Tuesday, March 4, 2025
Monday, February 17, 2025
New Danab Cycle Short, farewell to Kindle Vella...
I just completed a new Danab Cycle short over at Sigild V, Soldiers of Ancient Seas, which serves as a prequel to the, um, Earth prequel to the, err, Earth prequel to everything that's going to...
Listen, I know this kind of sounds complicated. I dreamed up all of this many years ago, and've been further developing and expanding the stories I wanted to tell along the way. Originally it was what has since been entitled Collider, which is the real winner in finishing Soldiers, since it's fully my intention to make finally writing Collider the major project of the year, only oh some three decades in the making. But the first book I actually wrote was Seven Thunders, which for years I thought, if there was only going to be one book actually written, that was going to be it, but in the years since, just trying to find a publisher, I really have expanded my ambitions. I plotted out many books before I really got to thinking about the kinds of stories that needed to be told, and so I plotted a couple of prequels, one that revolves around the war that begins all this, and the other about the events that set all this in motion in the first place...
Soldiers is actually a bridge between them. It's also the first time I've posted a serialized story (comic book scripting excepted) at the writing blog in years, having in recent years devoted such efforts to Kindle Vella or entirely offline (what a thought!).

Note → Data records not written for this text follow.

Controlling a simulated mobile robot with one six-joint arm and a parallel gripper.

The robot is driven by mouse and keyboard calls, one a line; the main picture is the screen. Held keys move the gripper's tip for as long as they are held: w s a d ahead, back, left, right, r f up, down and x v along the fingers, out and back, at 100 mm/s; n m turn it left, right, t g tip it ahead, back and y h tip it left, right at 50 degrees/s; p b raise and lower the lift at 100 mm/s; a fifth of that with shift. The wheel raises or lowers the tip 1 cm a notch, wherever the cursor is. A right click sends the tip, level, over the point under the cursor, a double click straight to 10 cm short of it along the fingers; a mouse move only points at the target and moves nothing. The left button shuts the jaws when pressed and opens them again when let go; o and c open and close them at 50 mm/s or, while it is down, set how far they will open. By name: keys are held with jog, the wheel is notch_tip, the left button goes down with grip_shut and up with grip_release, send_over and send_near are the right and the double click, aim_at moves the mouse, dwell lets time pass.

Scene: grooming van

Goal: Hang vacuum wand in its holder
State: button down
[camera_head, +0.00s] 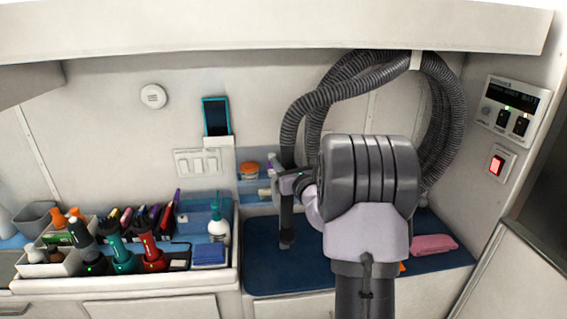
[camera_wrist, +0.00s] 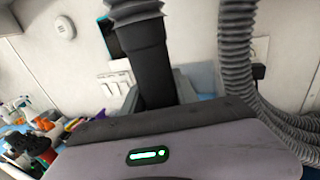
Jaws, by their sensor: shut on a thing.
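The vacuum wand (camera_head: 287,225) is a dark, nearly upright tube above the blue counter mat. A grey ribbed hose (camera_head: 291,135) runs into its top. My gripper (camera_head: 291,184) is shut on the wand near its upper end. In the wrist view the black wand (camera_wrist: 153,65) stands just beyond the gripper's dark front edge, with a ribbed hose end above it.
The hose loops from a clip (camera_head: 416,60) high on the wall. A white tray of grooming tools (camera_head: 130,282) and a spray bottle (camera_head: 218,228) stand left. A pink towel (camera_head: 433,244) lies right. The blue mat (camera_head: 270,262) has bare room below the wand.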

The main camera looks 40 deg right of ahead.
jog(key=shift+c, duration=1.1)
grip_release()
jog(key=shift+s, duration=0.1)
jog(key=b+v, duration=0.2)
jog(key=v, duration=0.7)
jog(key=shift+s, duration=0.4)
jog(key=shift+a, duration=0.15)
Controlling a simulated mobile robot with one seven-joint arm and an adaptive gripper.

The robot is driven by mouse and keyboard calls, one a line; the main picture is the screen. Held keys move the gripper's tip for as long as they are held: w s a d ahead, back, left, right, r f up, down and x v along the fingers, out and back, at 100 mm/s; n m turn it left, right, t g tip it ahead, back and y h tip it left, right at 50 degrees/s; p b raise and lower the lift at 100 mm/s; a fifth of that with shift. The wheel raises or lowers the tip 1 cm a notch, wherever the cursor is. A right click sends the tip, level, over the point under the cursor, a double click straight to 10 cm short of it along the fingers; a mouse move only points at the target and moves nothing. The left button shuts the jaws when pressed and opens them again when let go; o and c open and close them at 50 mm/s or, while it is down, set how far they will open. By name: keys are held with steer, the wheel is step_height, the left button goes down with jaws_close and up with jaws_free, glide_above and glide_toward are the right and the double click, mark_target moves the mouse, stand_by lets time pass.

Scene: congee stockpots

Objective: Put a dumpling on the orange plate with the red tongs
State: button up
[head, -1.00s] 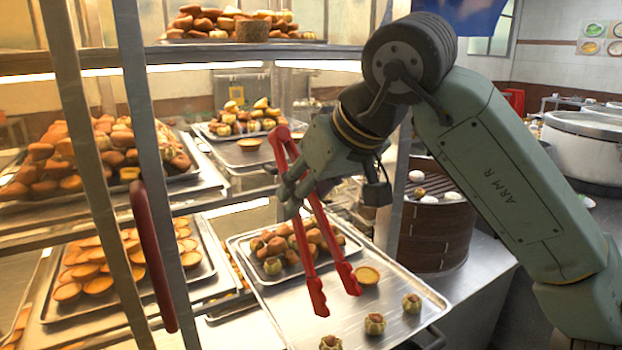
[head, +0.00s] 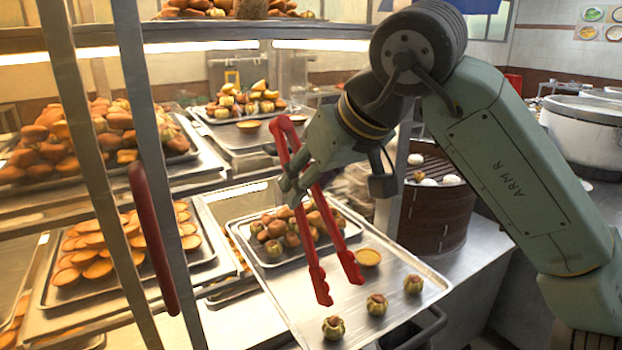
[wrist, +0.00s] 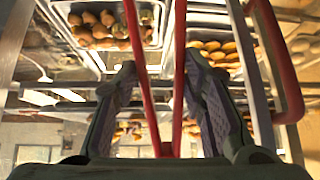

Kindle Vella (and I guess I ought to include Wattpad, where I first used an alternative platform, and I walked away from long ago at this point) closed up shop and is officially winding down and taking down content in a handful of days, I'll forever be grateful for, as it somehow provoked me to write stories that I would never have written, lastly A Most Excellent Fancy last year.
Fancy, in my personal files, now incorporates the footnotes the platform encouraged users to include, in the traditional footnote format (which, honestly, if nothing else I'm certainly happy to have been able to do), which I hope I can figure out how to include in a file Kindle itself will allow me to publish in paperback later. I still have a backlog of material waiting, including the short story collection I'm including Soldiers. If I can pull off the footnotes I'll be very happy indeed.
Anyway, ever onward...
Sunday, July 28, 2024
A new Kindle Vella project: A Most Excellent Fancy
In the ordinary course of events, Kindle Vella announced it was holding a contest, and eventually I heard about it, and came up with a story for it:
This is my fourth Vella, following somewhat belatedly from the others after tackling two novel manuscripts in the past few years. Given the rapid nature of the affair, I somewhat calculatedly followed the minimum guidelines (at least ten chapters, at least 10,000 words), which I was able to accommodate given all my writing experience with little difficulty.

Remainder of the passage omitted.